REQUIREMENTS ->
Print, exactly as given, each line of the data from the line containing "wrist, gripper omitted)" up to and including its last line.

DATASET SECTION ->
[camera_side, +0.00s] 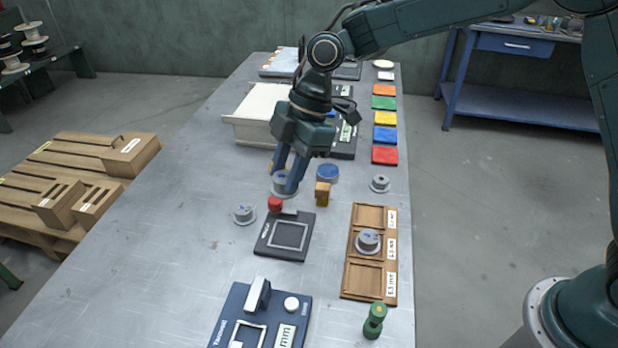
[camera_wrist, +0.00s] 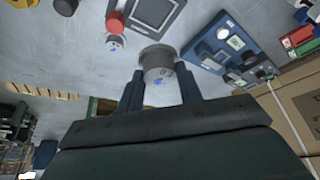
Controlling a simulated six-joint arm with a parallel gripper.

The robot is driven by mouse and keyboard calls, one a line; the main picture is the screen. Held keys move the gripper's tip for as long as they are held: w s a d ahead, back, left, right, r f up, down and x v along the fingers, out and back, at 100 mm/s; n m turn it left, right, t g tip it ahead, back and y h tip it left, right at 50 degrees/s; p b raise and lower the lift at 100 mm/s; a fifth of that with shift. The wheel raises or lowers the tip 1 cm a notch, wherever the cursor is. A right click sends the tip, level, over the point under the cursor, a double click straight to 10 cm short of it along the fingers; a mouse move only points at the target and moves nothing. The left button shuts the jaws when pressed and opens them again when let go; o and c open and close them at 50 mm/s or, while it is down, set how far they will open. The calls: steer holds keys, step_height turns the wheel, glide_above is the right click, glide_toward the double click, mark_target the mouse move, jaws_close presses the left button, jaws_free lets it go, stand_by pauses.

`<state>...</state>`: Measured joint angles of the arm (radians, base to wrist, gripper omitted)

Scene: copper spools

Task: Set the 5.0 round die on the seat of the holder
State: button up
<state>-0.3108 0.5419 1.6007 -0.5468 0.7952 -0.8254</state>
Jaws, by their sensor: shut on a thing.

RESULT BELOW ->
`<state>...</state>`: Measured joint angles of the arm (radians, base to wrist, gripper omitted)

Scene: copper spools

Task: Set the 5.0 round die on the seat of the holder
State: button up
<state>-0.3108 0.5419 1.6007 -0.5468 0.7952 -0.8254</state>
Jaws, by their sensor: shut on a thing.

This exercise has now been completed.